When: April 5, 2017, 12:30 PM
Location: 3rd Floor Orchard View Room , Discovery Building
Contact: 608-316-4401, firstname.lastname@example.org
Image colorization and its role in visual learning
I will present our recent and ongoing work on fully automatic image colorization. Our approach exploits both low-level and semantic representations during colorization. As many scene elements naturally appear according to multimodal color distributions, we train our model to predict per-pixel color histograms. Our system achieves state-of-the-art results under a variety of metrics. Moreover, it provides a vehicle to explore the role the colorization task can play as a proxy for visual understanding, providing a self-supervision mechanism for learning representations. I will describe the ability of our self-supervised network in several contexts, such as classification and semantic segmentation. On VOC segmentation and classification tasks, we present results that are state-of-the-art among methods not using massive supervised pre-training.

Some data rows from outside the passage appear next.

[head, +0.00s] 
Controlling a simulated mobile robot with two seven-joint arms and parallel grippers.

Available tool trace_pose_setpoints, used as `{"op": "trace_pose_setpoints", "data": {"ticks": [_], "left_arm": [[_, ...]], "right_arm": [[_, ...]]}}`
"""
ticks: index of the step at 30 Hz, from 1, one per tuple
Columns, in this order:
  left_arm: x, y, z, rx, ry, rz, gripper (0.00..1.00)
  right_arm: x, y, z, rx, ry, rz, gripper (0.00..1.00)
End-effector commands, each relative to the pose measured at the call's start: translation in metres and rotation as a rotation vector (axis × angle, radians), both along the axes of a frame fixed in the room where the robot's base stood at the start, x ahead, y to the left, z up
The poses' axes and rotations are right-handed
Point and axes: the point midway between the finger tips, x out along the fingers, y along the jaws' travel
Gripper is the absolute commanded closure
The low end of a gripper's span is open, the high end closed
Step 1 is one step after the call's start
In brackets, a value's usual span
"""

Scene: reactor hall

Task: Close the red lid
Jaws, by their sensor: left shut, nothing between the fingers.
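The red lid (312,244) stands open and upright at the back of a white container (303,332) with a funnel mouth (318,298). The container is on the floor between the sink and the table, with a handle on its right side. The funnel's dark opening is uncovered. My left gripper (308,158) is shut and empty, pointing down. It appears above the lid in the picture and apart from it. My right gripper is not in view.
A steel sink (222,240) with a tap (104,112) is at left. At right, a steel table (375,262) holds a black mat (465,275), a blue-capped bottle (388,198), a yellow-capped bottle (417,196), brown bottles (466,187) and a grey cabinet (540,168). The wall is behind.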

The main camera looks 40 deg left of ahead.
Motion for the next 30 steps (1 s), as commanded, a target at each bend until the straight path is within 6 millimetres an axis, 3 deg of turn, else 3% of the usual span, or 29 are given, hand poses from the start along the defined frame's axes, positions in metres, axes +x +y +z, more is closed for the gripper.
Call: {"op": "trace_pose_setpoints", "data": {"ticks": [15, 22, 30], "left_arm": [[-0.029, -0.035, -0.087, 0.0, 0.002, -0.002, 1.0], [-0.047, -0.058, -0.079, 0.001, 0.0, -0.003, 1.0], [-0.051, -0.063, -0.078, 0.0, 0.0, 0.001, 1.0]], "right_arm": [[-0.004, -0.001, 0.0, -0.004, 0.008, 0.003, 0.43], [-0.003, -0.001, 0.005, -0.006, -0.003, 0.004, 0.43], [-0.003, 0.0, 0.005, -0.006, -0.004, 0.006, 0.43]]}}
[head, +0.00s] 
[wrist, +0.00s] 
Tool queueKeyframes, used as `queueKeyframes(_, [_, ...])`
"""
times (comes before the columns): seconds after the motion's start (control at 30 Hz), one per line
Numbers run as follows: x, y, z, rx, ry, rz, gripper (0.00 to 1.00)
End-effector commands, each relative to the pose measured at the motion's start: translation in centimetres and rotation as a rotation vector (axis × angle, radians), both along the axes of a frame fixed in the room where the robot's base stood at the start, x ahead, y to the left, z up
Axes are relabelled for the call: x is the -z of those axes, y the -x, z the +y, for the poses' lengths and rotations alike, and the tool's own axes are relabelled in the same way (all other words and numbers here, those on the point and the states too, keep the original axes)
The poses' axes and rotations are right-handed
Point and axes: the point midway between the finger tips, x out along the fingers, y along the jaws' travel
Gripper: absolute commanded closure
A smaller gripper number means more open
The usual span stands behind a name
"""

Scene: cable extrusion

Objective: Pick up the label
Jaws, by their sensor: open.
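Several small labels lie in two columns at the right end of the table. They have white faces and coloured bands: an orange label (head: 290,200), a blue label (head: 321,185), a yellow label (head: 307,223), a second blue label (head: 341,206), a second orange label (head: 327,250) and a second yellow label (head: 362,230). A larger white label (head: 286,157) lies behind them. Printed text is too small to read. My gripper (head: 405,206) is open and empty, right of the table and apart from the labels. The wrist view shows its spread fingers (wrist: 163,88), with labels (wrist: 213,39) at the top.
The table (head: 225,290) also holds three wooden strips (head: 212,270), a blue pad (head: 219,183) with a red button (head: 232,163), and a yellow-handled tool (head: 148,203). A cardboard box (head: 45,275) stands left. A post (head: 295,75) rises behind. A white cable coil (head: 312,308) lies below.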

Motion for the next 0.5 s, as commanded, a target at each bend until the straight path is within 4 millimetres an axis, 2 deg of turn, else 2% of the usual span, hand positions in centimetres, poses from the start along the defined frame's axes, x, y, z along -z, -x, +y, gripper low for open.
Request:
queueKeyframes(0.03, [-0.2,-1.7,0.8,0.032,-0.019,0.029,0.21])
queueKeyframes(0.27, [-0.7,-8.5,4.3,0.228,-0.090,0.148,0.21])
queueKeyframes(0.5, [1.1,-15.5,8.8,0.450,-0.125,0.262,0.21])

Joint work with Gustav Larsson and Michael Maire.
SILO is a lecture series with speakers from the UW faculty, graduate students or invited researchers that discuss mathematical related topics. The seminars are organized by WID’s Optimization research group and sponsored by generous support of the Advance Technology Group of the 3M Company and the Analytics Group of Northwestern Mutual.
SILO’s purpose is to provide a forum that helps connect and recruit mathematically-minded graduate students. SILO is a lunch-and-listen format, where speakers present interesting math topics while the audience eats lunch.